SHORT TASK — Omit every image, and transcribe the remaining entries exactly as given.

* Start PROVIDED DATA *

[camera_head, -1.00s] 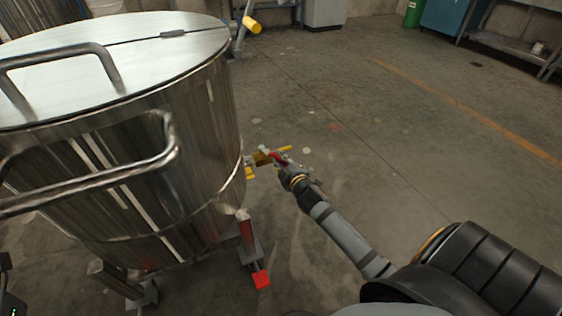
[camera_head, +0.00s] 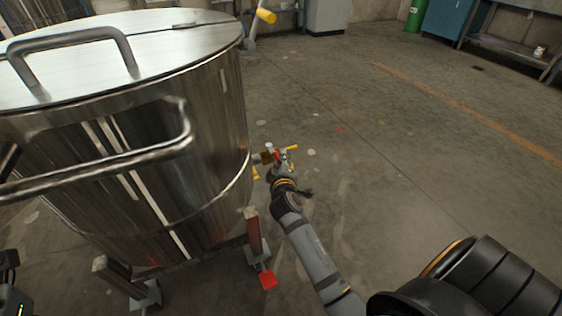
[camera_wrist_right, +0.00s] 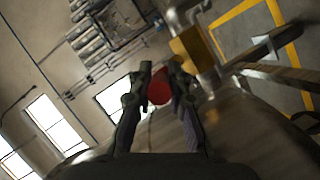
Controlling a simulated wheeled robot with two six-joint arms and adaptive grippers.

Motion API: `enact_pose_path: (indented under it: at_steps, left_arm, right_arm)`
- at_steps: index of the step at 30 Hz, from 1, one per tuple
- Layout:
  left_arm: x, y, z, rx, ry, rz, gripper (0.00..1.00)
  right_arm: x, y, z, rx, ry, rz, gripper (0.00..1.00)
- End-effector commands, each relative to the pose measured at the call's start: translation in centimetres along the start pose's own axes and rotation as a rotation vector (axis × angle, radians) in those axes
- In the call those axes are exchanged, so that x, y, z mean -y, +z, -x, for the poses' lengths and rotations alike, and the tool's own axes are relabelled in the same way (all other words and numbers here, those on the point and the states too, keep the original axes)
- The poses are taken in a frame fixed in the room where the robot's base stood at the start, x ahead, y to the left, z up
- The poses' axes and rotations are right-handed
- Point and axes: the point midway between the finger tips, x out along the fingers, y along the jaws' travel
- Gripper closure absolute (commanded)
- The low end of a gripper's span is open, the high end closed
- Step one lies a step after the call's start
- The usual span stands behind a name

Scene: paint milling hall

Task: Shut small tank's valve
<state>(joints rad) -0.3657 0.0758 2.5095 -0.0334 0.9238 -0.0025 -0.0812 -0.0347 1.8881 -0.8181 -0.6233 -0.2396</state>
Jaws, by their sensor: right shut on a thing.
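The small steel tank (camera_head: 150,150) with a lid and bar handles fills the left of the head view. Its brass valve (camera_head: 267,157) sticks out low on the right side and also shows in the right wrist view (camera_wrist_right: 190,48). The valve's red handle (camera_head: 280,156) is small in the head view. My right gripper (camera_head: 283,163) is at the valve, its arm reaching up from below. In the right wrist view its fingers (camera_wrist_right: 157,85) are shut on the red handle (camera_wrist_right: 158,88), of which only the end shows between them.
The tank stands on a frame with legs and a red foot pedal (camera_head: 268,280) below the valve. Yellow parts sit beside the valve. The concrete floor (camera_head: 400,150) to the right is clear. A blue cabinet (camera_head: 447,18) and a grey bench stand far back.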

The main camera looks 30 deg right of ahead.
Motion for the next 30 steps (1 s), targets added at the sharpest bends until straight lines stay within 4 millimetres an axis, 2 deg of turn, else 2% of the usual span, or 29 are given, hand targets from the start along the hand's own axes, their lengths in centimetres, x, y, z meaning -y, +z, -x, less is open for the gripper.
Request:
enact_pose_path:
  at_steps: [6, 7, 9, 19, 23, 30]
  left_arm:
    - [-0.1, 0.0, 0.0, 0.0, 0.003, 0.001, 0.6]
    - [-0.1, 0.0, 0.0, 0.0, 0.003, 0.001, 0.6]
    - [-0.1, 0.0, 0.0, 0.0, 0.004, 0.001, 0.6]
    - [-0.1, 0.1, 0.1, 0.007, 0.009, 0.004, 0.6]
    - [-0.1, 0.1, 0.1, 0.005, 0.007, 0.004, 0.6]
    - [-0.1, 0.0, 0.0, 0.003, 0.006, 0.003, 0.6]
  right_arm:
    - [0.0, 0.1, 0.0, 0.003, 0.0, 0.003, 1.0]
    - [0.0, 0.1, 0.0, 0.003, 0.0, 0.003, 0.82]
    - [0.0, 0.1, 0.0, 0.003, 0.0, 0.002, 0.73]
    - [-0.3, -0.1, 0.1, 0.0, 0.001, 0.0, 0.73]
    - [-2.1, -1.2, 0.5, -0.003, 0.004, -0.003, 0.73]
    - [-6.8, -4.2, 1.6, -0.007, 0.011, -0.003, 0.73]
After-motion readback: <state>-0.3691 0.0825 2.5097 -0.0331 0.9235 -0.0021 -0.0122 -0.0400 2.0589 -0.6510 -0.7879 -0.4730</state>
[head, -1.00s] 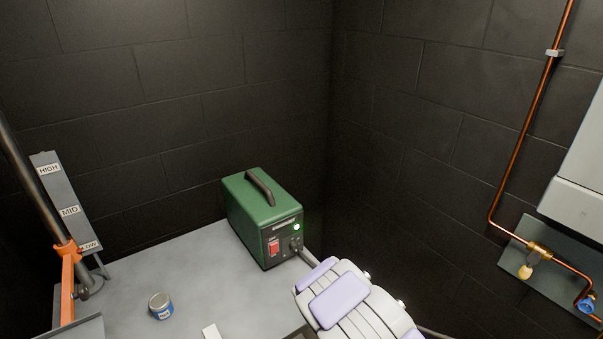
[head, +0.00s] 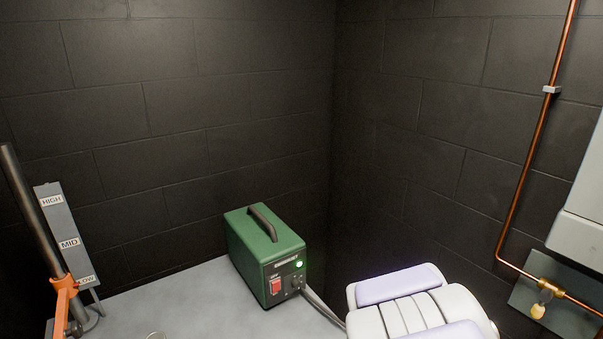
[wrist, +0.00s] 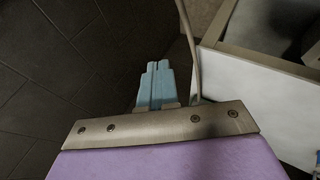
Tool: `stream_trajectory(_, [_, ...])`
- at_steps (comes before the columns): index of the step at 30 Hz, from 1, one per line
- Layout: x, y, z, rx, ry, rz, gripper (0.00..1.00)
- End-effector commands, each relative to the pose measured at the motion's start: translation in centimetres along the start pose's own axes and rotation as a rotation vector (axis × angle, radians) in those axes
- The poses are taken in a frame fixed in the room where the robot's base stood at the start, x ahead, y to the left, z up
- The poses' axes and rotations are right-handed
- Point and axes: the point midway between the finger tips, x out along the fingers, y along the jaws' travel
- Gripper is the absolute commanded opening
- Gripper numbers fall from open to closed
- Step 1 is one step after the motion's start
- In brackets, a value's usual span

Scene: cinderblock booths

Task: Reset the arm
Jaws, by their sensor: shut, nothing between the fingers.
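My gripper (wrist: 156,84) shows in the wrist view as two light-blue fingers side by side, shut with nothing between them. It points over the dark tiled floor (wrist: 60,65), beside a white-topped surface (wrist: 262,95) on the right. A grey cable (wrist: 188,40) runs just right of the fingers. In the head view my white and lilac arm is at the lower right, and my gripper is out of that frame.
A green power box (head: 265,255) with a lit green lamp and red switch stands on the grey table (head: 205,295). An orange lever (head: 63,305) and a HIGH/MID/LOW plate (head: 67,240) are at left. A copper pipe (head: 530,150) with a valve (head: 541,290) runs on the right wall.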

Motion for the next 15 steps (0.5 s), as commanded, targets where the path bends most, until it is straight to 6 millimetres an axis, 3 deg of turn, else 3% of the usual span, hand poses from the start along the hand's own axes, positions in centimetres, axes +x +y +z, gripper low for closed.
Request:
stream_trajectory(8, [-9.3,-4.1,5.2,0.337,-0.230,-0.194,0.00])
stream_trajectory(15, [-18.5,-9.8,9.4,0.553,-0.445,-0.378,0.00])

* End PROVIDED DATA *

RESULT FOR THIS TASK —
[camera_head, -1.00s] 
[camera_head, +0.00s] 
[camera_wrist_right, +0.00s] 
Controlling a simulated wheeled robot with two six-joint arms and adaptive grippers.

Motion API: `enact_pose_path: (indented under it: at_steps, left_arm, right_arm)`
- at_steps: index of the step at 30 Hz, from 1, one per tuple
- Layout:
  left_arm: x, y, z, rx, ry, rz, gripper (0.00..1.00)
  right_arm: x, y, z, rx, ry, rz, gripper (0.00..1.00)
- End-effector commands, each relative to the pose measured at the call's start: translation in centimetres along the start pose's own axes and rotation as a rotation vector (axis × angle, radians) in those axes
- In the call those axes are exchanged, so that x, y, z mean -y, +z, -x, for the poses' lengths and rotations alike, and the tool's own axes are relabelled in the same way (all other words and numbers here, those on the point and the states too, keep the original axes)
- The poses are taken in a frame fixed in the room where the robot's base stood at the start, x ahead, y to the left, z up
- The poses' axes and rotations are right-handed
- Point and axes: the point midway between the finger tips, x out along the fingers, y along the jaws' travel
- Gripper closure absolute (commanded)
- The low end of a gripper's span is open, the high end closed
- Step one lies a step after the call's start
- The usual span stands behind a name

Scene: paint milling hall

Task: Shut small tank's valve
<state>(joints rad) -0.3657 0.0758 2.5095 -0.0334 0.9238 -0.0025 -0.0812 -0.0347 1.8881 -0.8181 -0.6233 -0.2396</state>
Jaws, by their sensor: right shut on a thing.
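The small steel tank (camera_head: 150,150) with a lid and bar handles fills the left of the head view. Its brass valve (camera_head: 267,157) sticks out low on the right side and also shows in the right wrist view (camera_wrist_right: 190,48). The valve's red handle (camera_head: 280,156) is small in the head view. My right gripper (camera_head: 283,163) is at the valve, its arm reaching up from below. In the right wrist view its fingers (camera_wrist_right: 157,85) are shut on the red handle (camera_wrist_right: 158,88), of which only the end shows between them.
The tank stands on a frame with legs and a red foot pedal (camera_head: 268,280) below the valve. Yellow parts sit beside the valve. The concrete floor (camera_head: 400,150) to the right is clear. A blue cabinet (camera_head: 447,18) and a grey bench stand far back.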

The main camera looks 30 deg right of ahead.
Motion for the next 30 steps (1 s), targets added at the sharpest bends until straight lines stay within 4 millimetres an axis, 2 deg of turn, else 2% of the usual span, or 29 are given, hand targets from the start along the hand's own axes, their lengths in centimetres, x, y, z meaning -y, +z, -x, less is open for the gripper.
Request:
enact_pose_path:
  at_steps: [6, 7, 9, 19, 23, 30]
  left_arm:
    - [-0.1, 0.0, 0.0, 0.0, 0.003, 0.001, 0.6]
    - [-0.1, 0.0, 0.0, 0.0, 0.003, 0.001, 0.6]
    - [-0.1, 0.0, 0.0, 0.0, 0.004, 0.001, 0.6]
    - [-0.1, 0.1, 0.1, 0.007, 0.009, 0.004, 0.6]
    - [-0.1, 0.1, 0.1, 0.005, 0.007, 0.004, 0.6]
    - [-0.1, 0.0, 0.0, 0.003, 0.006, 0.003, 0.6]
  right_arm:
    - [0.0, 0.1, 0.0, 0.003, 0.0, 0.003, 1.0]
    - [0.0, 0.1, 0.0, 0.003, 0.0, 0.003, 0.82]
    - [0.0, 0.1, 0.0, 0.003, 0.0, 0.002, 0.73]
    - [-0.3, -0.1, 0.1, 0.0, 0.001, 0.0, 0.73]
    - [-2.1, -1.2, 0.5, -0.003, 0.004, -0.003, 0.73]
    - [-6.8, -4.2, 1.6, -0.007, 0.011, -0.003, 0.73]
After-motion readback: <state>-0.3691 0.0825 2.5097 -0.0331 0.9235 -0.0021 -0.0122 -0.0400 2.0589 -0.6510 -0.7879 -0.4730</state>
[head, -1.00s] 
[head, +0.00s] 
[wrist, +0.00s] 
Tool: `stream_trajectory(_, [_, ...])`
- at_steps (comes before the columns): index of the step at 30 Hz, from 1, one per line
- Layout: x, y, z, rx, ry, rz, gripper (0.00..1.00)
- End-effector commands, each relative to the pose measured at the motion's start: translation in centimetres along the start pose's own axes and rotation as a rotation vector (axis × angle, radians) in those axes
- The poses are taken in a frame fixed in the room where the robot's base stood at the start, x ahead, y to the left, z up
- The poses' axes and rotations are right-handed
- Point and axes: the point midway between the finger tips, x out along the fingers, y along the jaws' travel
- Gripper is the absolute commanded opening
- Gripper numbers fall from open to closed
- Step 1 is one step after the motion's start
- In brackets, a value's usual span

Scene: cinderblock booths

Task: Reset the arm
Jaws, by their sensor: shut, nothing between the fingers.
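My gripper (wrist: 156,84) shows in the wrist view as two light-blue fingers side by side, shut with nothing between them. It points over the dark tiled floor (wrist: 60,65), beside a white-topped surface (wrist: 262,95) on the right. A grey cable (wrist: 188,40) runs just right of the fingers. In the head view my white and lilac arm is at the lower right, and my gripper is out of that frame.
A green power box (head: 265,255) with a lit green lamp and red switch stands on the grey table (head: 205,295). An orange lever (head: 63,305) and a HIGH/MID/LOW plate (head: 67,240) are at left. A copper pipe (head: 530,150) with a valve (head: 541,290) runs on the right wall.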

Motion for the next 15 steps (0.5 s), as commanded, targets where the path bends most, until it is straight to 6 millimetres an axis, 3 deg of turn, else 3% of the usual span, hand poses from the start along the hand's own axes, positions in centimetres, axes +x +y +z, gripper low for closed.
Request:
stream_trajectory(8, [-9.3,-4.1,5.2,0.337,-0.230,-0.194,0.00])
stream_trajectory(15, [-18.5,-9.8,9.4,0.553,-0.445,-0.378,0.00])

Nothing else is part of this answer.